-- What to do --
Pull out every line with the word "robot".
Start
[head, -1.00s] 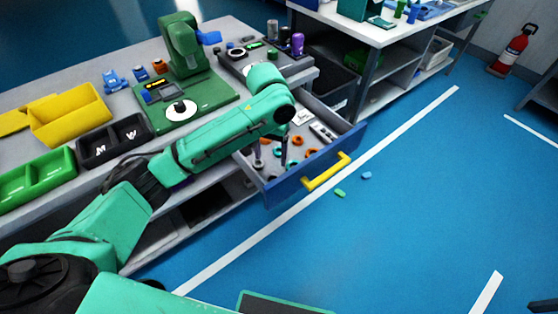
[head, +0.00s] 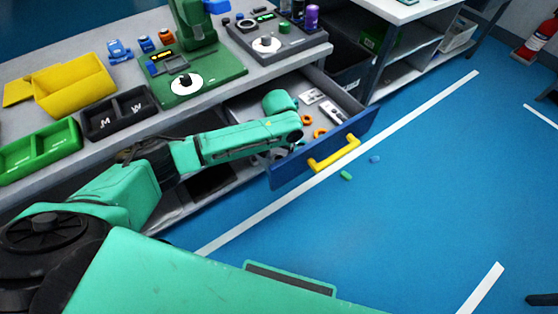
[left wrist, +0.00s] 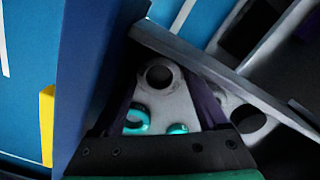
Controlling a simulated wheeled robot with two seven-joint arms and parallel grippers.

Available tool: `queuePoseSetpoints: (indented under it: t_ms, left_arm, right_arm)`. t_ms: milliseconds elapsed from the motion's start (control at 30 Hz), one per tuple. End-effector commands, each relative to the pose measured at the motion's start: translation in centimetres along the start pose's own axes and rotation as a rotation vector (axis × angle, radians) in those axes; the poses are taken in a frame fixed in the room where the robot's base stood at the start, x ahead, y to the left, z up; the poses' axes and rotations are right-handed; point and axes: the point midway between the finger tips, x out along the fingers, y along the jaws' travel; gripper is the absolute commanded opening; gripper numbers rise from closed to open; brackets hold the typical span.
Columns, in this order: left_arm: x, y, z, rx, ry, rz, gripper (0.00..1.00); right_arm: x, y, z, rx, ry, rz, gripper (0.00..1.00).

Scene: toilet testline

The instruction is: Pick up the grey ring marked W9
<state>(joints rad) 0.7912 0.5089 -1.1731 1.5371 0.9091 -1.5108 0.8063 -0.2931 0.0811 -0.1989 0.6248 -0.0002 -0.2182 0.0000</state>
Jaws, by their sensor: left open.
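My left arm reaches over the open blue drawer (head: 325,148), and its forearm covers much of the drawer's inside. In the left wrist view my left gripper (left wrist: 165,95) is open, with dark purple fingers on either side of a pale patch. Between the fingers show a dark round shape (left wrist: 160,75) and teal rings (left wrist: 136,122). Orange rings (head: 319,133) lie in the drawer in the head view. I cannot read a W9 mark or tell which piece is the grey ring. My right gripper is not in view.
The drawer's front wall (left wrist: 85,75) stands close beside the gripper, with a yellow handle (head: 334,153) outside. The bench (head: 215,105) holds a green press (head: 195,75), a yellow bin (head: 75,88) and a black M/W tray (head: 118,112). Small pieces lie on the blue floor (head: 430,200).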

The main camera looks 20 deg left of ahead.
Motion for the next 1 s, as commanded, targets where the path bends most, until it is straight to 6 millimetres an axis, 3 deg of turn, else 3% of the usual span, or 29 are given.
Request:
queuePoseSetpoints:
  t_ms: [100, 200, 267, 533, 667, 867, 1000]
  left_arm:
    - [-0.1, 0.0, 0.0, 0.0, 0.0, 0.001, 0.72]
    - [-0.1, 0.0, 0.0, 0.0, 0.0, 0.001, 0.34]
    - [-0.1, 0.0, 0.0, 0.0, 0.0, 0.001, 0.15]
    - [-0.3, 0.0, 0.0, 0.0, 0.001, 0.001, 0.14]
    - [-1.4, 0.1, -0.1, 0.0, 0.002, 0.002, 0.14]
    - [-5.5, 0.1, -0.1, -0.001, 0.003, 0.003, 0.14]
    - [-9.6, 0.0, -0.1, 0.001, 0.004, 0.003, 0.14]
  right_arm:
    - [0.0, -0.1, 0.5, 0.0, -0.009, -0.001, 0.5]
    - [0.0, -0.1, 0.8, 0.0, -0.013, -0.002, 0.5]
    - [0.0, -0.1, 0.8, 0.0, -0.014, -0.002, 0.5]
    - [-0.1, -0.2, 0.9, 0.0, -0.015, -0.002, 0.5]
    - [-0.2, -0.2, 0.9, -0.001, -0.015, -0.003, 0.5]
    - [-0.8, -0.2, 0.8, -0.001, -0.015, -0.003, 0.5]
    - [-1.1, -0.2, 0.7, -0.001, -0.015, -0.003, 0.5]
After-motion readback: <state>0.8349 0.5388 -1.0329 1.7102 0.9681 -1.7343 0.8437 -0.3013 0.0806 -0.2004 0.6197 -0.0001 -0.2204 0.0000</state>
End
-- Answer below --
Controlling a simulated wheeled robot with two seven-joint arms and parallel grippers.
Available tool: `queuePoseSetpoints: (indented under it: t_ms, left_arm, right_arm)`. t_ms: milliseconds elapsed from the motion's start (control at 30 Hz), one per tuple. End-effector commands, each relative to the pose measured at the motion's start: translation in centimetres along the start pose's own axes and rotation as a rotation vector (axis × angle, radians) in those axes; the poses are taken in a frame fixed in the room where the robot's base stood at the start, x ahead, y to the left, z up; the poses' axes and rotations are right-handed; point and axes: the point midway between the finger tips, x out along the fingers, y along the jaws' travel; gripper is the absolute commanded opening; gripper numbers rise from closed to open; brackets hold the typical span.

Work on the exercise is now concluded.